Copy, exactly as written, the lines that begin at the one containing "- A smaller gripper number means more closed" and end at the one containing "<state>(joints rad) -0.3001". Skip any pictures in the data below.

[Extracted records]
########
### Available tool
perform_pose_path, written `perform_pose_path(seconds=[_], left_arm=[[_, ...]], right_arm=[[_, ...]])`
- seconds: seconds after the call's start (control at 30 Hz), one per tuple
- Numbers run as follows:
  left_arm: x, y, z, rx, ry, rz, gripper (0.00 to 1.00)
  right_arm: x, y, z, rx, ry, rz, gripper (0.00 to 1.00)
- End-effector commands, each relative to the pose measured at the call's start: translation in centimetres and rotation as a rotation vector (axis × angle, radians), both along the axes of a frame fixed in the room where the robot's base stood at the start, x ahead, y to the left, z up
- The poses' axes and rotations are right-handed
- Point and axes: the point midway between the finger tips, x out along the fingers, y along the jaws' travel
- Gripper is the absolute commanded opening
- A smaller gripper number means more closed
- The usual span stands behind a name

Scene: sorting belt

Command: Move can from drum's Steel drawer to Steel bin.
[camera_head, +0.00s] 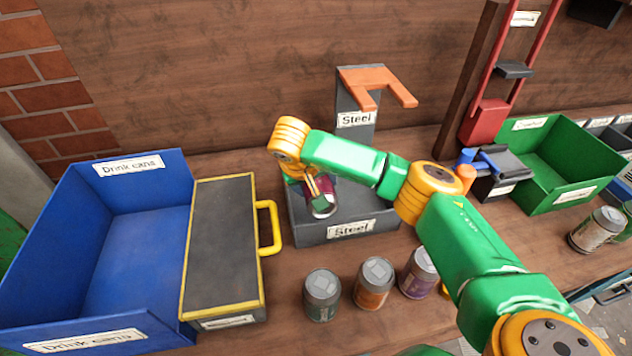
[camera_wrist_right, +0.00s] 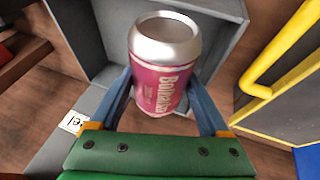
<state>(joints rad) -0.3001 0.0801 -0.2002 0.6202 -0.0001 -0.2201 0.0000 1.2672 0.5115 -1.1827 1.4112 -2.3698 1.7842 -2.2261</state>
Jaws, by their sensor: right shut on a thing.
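A magenta can with a silver top (camera_head: 320,206) is in my right gripper (camera_head: 313,187). In the right wrist view the can (camera_wrist_right: 165,75) stands between the two fingers (camera_wrist_right: 160,100), which press on its sides. The gripper and can are at the left part of a grey open box labelled "Steel" (camera_head: 385,222); how far the can is above its floor I cannot tell. Behind the box rises a grey post, also labelled "Steel" (camera_head: 355,120), with an orange fork-shaped bracket (camera_head: 375,80). My left gripper is not in view.
A blue bin labelled "Drink cans" (camera_head: 140,245) stands left, beside a dark box with yellow edges and a yellow handle (camera_head: 268,228). Several cans (camera_head: 372,285) stand in front of the grey box. A green bin (camera_head: 560,165) and a red frame (camera_head: 487,122) are at right.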

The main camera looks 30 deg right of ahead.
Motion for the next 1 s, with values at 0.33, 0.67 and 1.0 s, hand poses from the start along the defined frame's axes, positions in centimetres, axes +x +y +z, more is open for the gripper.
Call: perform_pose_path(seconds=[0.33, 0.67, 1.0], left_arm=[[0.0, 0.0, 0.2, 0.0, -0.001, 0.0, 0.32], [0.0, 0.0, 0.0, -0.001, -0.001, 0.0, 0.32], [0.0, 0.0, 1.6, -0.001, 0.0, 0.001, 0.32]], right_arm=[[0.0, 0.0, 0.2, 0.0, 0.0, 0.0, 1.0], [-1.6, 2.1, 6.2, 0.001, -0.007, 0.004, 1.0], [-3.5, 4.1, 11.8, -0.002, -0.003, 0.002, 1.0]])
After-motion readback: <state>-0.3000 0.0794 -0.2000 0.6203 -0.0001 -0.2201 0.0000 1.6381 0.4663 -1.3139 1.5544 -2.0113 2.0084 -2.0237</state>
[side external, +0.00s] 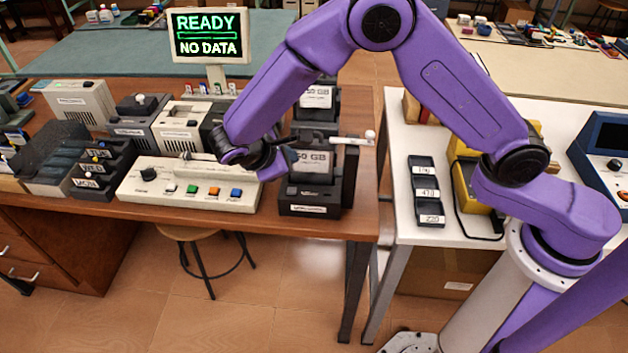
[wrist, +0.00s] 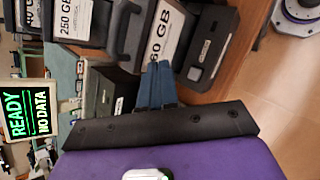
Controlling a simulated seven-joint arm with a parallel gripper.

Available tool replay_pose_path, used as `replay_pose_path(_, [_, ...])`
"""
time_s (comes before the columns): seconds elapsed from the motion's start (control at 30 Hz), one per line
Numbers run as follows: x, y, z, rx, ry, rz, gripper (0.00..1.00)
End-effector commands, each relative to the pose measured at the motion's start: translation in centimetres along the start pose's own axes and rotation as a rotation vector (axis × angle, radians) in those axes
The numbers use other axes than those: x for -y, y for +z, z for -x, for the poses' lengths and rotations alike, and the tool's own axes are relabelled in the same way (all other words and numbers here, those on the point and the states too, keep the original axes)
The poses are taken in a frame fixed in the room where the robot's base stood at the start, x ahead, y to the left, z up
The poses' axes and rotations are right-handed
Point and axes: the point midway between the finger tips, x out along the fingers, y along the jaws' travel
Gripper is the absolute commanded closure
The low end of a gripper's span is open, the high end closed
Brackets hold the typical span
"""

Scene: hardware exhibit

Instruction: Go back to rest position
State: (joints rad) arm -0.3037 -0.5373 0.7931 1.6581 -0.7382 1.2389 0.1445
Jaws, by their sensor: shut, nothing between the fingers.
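My gripper shows in the wrist view (wrist: 158,70) with its two blue fingers together, shut and empty. The fingertips are at the lower edge of a drive label (wrist: 168,35) that reads "60 GB" in its visible part; I cannot tell if they touch it. In the side view, my purple hand is low over the desk, just left of the dark drive dock (side external: 308,208) and near the button panel (side external: 150,190). The fingers are hard to make out there.
A monitor (side external: 208,62) reads "READY / NO DATA". A white-tipped lever (side external: 350,141) sticks out right of the dock. Grey boxes and dark trays (side external: 88,182) crowd the desk's left. A white table (side external: 400,235) stands right, across a gap. Space above the desk is mostly free.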

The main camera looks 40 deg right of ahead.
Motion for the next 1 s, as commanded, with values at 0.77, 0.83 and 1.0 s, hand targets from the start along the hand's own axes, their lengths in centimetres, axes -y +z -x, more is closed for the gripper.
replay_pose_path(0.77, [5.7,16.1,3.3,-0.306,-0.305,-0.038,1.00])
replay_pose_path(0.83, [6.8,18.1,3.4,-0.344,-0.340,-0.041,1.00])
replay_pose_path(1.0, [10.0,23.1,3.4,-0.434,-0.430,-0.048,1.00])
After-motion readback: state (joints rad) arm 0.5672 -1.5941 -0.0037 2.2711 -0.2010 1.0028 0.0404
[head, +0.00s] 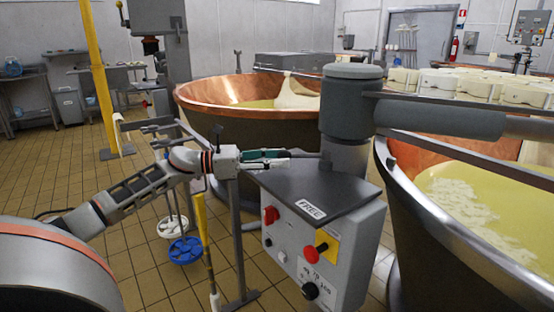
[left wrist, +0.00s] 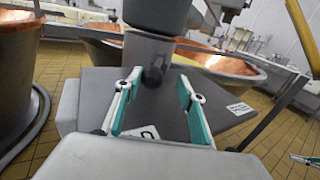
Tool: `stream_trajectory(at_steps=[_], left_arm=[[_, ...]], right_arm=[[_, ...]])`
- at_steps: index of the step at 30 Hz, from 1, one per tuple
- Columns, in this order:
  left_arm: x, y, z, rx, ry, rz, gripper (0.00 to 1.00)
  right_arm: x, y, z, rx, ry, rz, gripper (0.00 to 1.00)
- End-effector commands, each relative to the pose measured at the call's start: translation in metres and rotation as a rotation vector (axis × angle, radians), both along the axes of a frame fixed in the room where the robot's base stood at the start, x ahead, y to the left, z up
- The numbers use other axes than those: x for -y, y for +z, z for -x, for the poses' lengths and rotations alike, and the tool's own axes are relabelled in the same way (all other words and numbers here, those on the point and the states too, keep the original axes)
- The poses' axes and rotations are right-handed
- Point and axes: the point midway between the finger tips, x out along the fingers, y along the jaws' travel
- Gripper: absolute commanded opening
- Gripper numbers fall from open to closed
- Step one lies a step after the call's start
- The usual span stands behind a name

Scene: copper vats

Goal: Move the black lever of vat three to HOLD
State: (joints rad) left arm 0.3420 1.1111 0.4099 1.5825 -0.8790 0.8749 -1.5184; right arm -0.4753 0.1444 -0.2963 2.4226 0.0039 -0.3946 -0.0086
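A grey control box (head: 325,250) with a dark sloping top plate (head: 305,190) stands at the foot of a thick grey column (head: 350,110). Its front label reads FREE (head: 310,209). My left gripper (head: 280,159), with teal fingers, is just above the plate's back left part. In the left wrist view the left gripper (left wrist: 159,82) is open and empty. A dark ball-shaped end (left wrist: 153,76), perhaps of the black lever, shows beyond and between the fingertips, apart from them. The plate (left wrist: 95,88) carries two white labels, not clearly readable.
Copper vats stand behind (head: 205,92) and at right (head: 430,215). The box front has a red knob (head: 271,215), a red button (head: 311,254) and a black knob (head: 310,291). A yellow pole (head: 98,75) stands at left.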

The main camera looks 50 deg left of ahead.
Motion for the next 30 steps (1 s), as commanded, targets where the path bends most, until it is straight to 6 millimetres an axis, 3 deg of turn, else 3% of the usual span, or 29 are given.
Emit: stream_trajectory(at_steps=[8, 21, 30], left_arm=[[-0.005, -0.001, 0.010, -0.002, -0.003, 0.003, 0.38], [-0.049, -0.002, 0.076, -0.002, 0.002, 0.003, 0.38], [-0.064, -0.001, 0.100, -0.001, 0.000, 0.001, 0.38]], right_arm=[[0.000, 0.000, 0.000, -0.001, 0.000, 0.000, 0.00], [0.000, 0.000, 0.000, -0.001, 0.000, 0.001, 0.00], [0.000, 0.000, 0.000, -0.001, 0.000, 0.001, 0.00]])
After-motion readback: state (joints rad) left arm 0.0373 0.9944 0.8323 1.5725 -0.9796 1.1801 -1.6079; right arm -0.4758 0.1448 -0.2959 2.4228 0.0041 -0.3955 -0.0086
########
Exercise response
- A smaller gripper number means more closed
- The usual span stands behind a name

Scene: sorting belt

Command: Move can from drum's Steel drawer to Steel bin.
[camera_head, +0.00s] 
[camera_wrist_right, +0.00s] 
<state>(joints rad) -0.3001 0.0801 -0.2002 0.6202 -0.0001 -0.2201 0.0000 1.2672 0.5115 -1.1827 1.4112 -2.3698 1.7842 -2.2261</state>

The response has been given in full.